E infine il contributo, più che mai prezioso, dell’Istituto nazionale di studi verdiani, che era del resto presente in forze in sala, lo scorso 20 aprile: il coordinamento scientifico dell’impresa e, più in particolare, il delicato lavoro di catalogazione e di digitalizzazione del materiale saranno affidati appunto all’Istituto e alla competenza di Alessandra Carlotta Pellegrini, che dell’Istituto è direttore scientifico. Nelle mani consapevoli e decise di Nicola Sani le attività dell’Istituto hanno preso nuovo slancio: dopo l’avvio del progetto relativo all’edizione nazionale dei carteggi e dei documenti verdiani tocca adesso al baule di Villa Verdi e al suo prezioso contenuto. Quel che serviva, dopo il complesso periodo di interregno, per così dire, seguito alla scomparsa del compianto Pierluigi Petrobelli, la cui lunga, autorevole, prestigiosa attività di direzione dell’Istituto è stata ricordata e riconosciuta con gratitudine dallo stesso Sani come presupposto ineludibile per il successo dell’intrapresa che giunge in porto ora.

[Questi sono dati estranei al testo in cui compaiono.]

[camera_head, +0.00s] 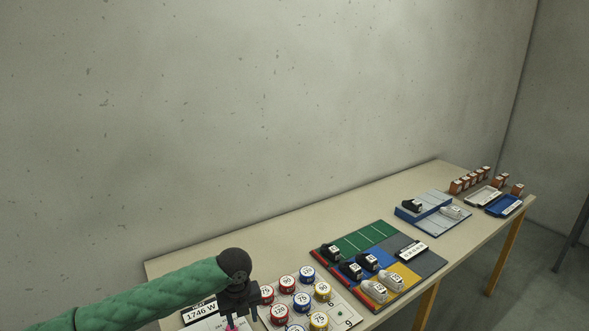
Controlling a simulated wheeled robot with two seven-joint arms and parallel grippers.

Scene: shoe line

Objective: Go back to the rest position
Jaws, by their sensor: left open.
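My left gripper (233,318) comes in from the lower left on a green-sleeved arm (150,292). It hangs pointing down over the near left end of the table, by a white label reading "1746 W" (199,311). Its jaws are open. A small pink thing shows at its fingertips, too small to tell what it is. My right gripper is not in view.
The long table (215,248) holds a board with red, blue and yellow numbered discs (287,284) close to my gripper's right. Further right are a coloured mat (345,243) with shoes, a blue-grey rack (433,222), trays (503,205) and orange boxes (470,181). A wall stands behind.

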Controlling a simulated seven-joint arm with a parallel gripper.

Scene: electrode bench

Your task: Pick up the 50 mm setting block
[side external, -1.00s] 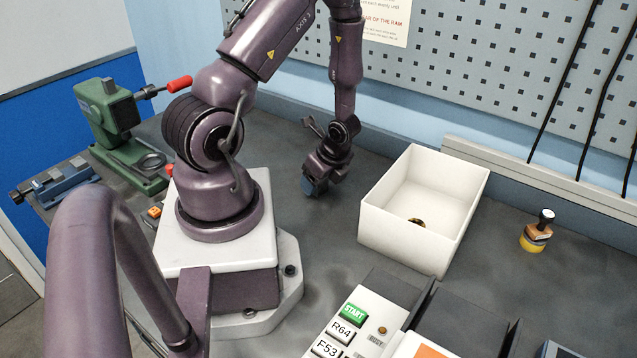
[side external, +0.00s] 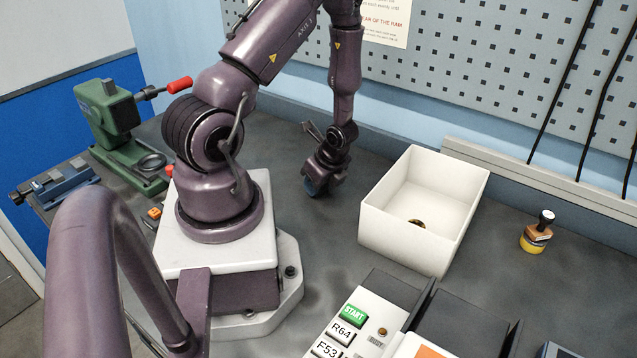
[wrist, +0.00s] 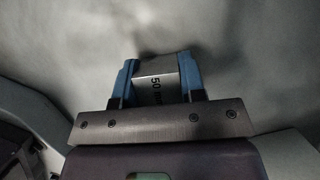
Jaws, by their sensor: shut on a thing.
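The setting block (wrist: 157,76) is a grey metal block marked "50" in the wrist view. It sits between the two blue fingers of my gripper (wrist: 160,80), which are shut on it. In the side external view my gripper (side external: 316,187) is low over the bench, left of the white bin. The block is hidden there behind the fingers and the wrist. I cannot tell whether the block touches the bench.
A white open bin (side external: 395,228) with a small dark and gold thing in its bottom stands to the right. A button panel (side external: 340,335) is in front. A green press (side external: 118,130) is at left.

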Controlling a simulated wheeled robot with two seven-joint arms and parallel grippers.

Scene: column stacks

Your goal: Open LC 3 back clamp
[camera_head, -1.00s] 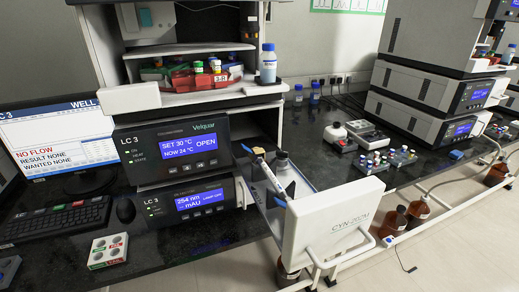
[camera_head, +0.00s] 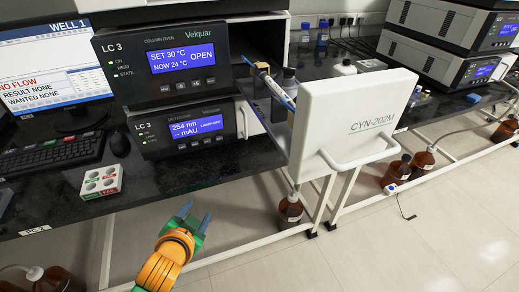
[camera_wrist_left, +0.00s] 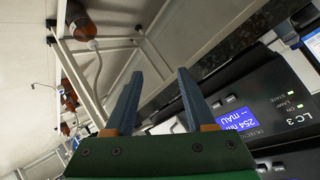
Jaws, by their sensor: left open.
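The LC 3 column oven (camera_head: 165,62) reads OPEN, and its white door (camera_head: 350,115), marked CYN-202M, is swung out to the right. A slim column (camera_head: 278,90), white and blue with an orange-brown part at its upper end, lies slanted behind the door's edge. The clamps around it are too small to tell apart, and the door hides part of that space. My left gripper (camera_head: 196,214), with blue-grey fingers, is open and empty. It is in front of the bench, below and left of the door. In the left wrist view the left gripper (camera_wrist_left: 160,75) has nothing between its fingers.
The LC 3 detector (camera_head: 187,128) sits below the oven. A white block with round wells (camera_head: 101,182) stands near the bench's front edge. Brown bottles (camera_head: 290,212) hang or stand under the bench by the white frame. Open floor lies in front.

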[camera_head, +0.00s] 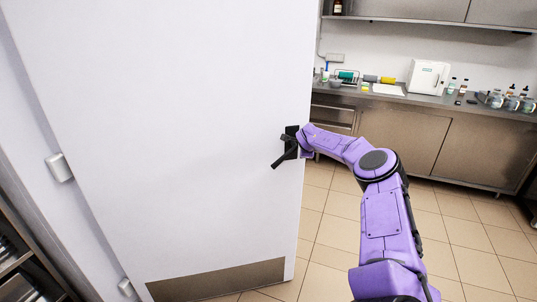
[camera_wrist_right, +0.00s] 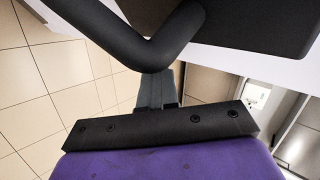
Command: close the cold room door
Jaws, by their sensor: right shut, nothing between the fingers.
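The cold room door (camera_head: 180,130) is a large white panel filling the left of the head view, with a metal kick plate (camera_head: 220,280) at its bottom. It stands swung out into the room, with white hinges (camera_head: 60,167) on its left side. A black handle (camera_head: 283,156) sits near its free right edge. My right gripper (camera_head: 293,144) is at this handle, shut with nothing between its fingers. In the right wrist view the dark bent handle bar (camera_wrist_right: 150,45) passes across the grey fingers (camera_wrist_right: 156,88); I cannot tell whether they touch. My left gripper is out of view.
A steel counter (camera_head: 420,130) with bottles and a white device (camera_head: 428,76) runs along the back right wall. Tiled floor (camera_head: 470,235) is open to the right of the door. A dark shelf rack (camera_head: 25,265) stands at the lower left.

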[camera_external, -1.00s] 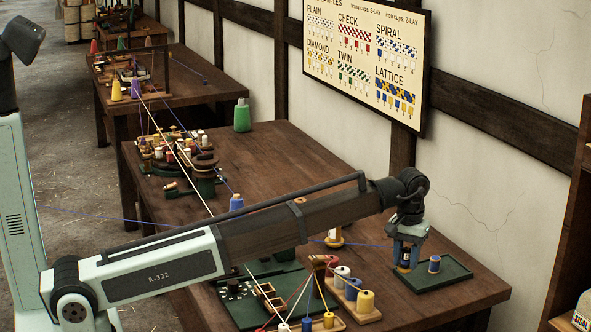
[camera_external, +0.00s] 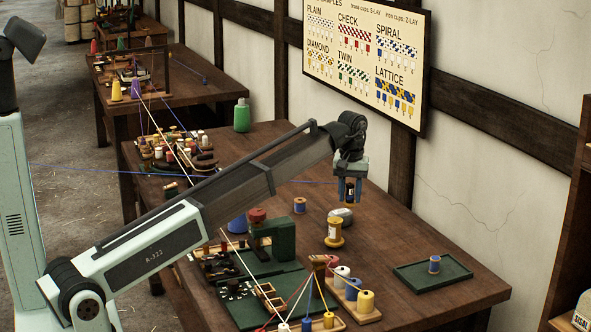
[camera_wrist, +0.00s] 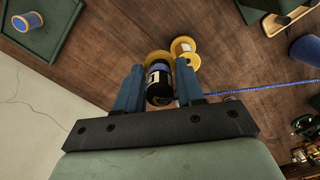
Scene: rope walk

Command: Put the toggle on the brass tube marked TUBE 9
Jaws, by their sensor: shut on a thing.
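My gripper (camera_external: 350,190) is shut on a dark bobbin (camera_external: 350,194) with a pale mark and holds it above the middle of the table. In the wrist view my gripper (camera_wrist: 160,95) has its blue fingers on either side of the bobbin (camera_wrist: 159,84), which shows a dark body, a pale label and a yellow end. I cannot make out a toggle or a tube marked TUBE 9. Small fittings stand on the dark green boards (camera_external: 262,282), too small to read.
A yellow-ended spool (camera_external: 334,232) stands just below my gripper. A green tray (camera_external: 459,274) at right holds a blue spool (camera_external: 435,264). A rack of cones (camera_external: 352,292) stands at the front. A blue cord (camera_external: 110,171) runs across to the left; a pale cord (camera_external: 178,150) slants over the table.

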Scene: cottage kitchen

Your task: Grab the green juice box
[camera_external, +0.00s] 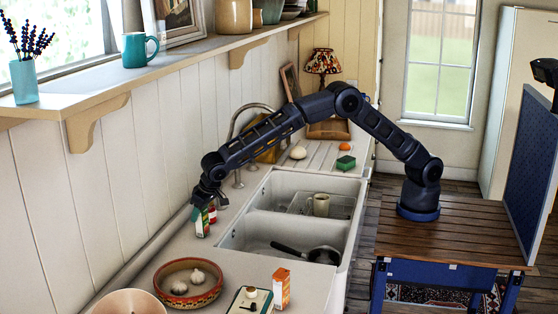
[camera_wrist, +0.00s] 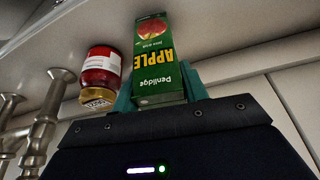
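The green juice box (camera_external: 202,226), with an apple picture and "APPLE" print, stands on the counter left of the sink. In the wrist view the green juice box (camera_wrist: 158,65) appears upside down, between the teal fingers of my gripper (camera_wrist: 160,92). One finger lies along each side of it, very close. I cannot tell whether they press on it. In the external view my gripper (camera_external: 205,203) reaches down over the box's top and partly hides it.
A red jar with a gold lid (camera_wrist: 101,72) stands close beside the box. The double sink (camera_external: 262,232) holds a mug (camera_external: 320,205) and a dark pan (camera_external: 324,255). A bowl with garlic (camera_external: 172,298) and an orange carton (camera_external: 281,289) stand nearer the camera. The panelled wall is close behind.

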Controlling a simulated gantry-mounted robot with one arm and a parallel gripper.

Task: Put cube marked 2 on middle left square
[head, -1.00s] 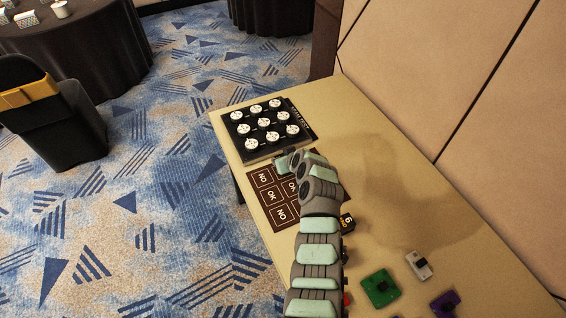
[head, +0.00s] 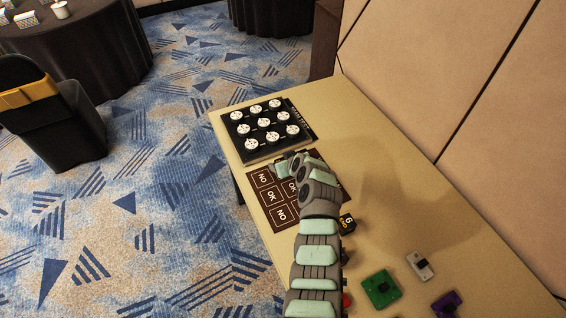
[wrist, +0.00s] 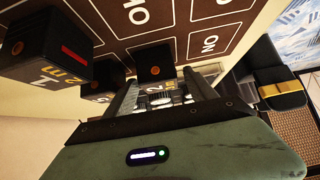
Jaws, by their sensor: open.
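A dark cube with an orange dot (wrist: 154,62) and a yellow-and-white marking on its lower face, which looks like a 2, sits between and just beyond the fingertips of my gripper (wrist: 161,82) in the wrist view. My gripper is open; contact with the cube cannot be made out. The brown mat (wrist: 168,20) with OK and NO squares lies above it in that view. In the head view, the mat (head: 283,216) is partly covered by my arm, which hides its right squares and the fingertips.
A dark cube marked 6 (head: 347,224) stands right of my arm. Another dark cube (wrist: 45,48) is large at the left of the wrist view. A black board with white discs (head: 265,128) lies beyond the mat. Green (head: 381,288), white and purple blocks lie near. The table's right side is clear.

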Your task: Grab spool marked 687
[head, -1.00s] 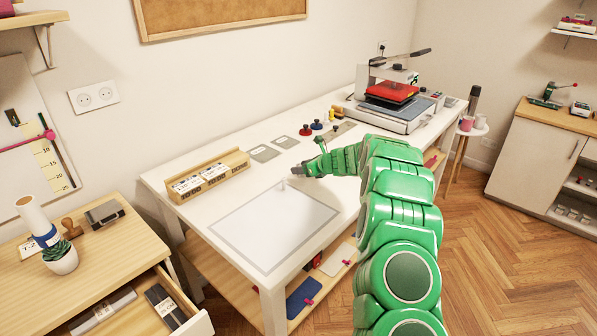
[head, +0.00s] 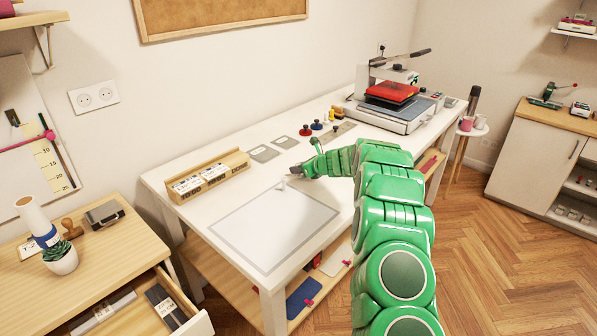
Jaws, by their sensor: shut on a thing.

Questo straordinario progetto mostra come anche le cose che appaiono più difficili siano possibili, ove a prevalere siano intelligenti strategie di collaborazione. Alla decisione, al coraggio, persino, di coloro che, a vario titolo, lo hanno pianificato e ne renderanno adesso possibile la realizzazione vada dunque la riconoscenza di tutti: degli studiosi, dei musicofili, dei cittadini.